*WHAT TO PRODUCE*
Send back all the data below, exactly as given.

##### SOURCE EXCERPT #####

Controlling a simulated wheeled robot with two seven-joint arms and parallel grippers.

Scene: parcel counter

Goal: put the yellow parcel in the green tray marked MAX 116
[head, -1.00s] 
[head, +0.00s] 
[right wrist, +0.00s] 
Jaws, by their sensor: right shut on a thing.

#####

*SOLVED EXERCISE*
Controlling a simulated wheeled robot with two seven-joint arms and parallel grippers.

Scene: parcel counter

Goal: put the yellow parcel in the green tray marked MAX 116
[head, -1.00s] 
[head, +0.00s] 
[right wrist, +0.00s] 
Jaws, by their sensor: right shut on a thing.

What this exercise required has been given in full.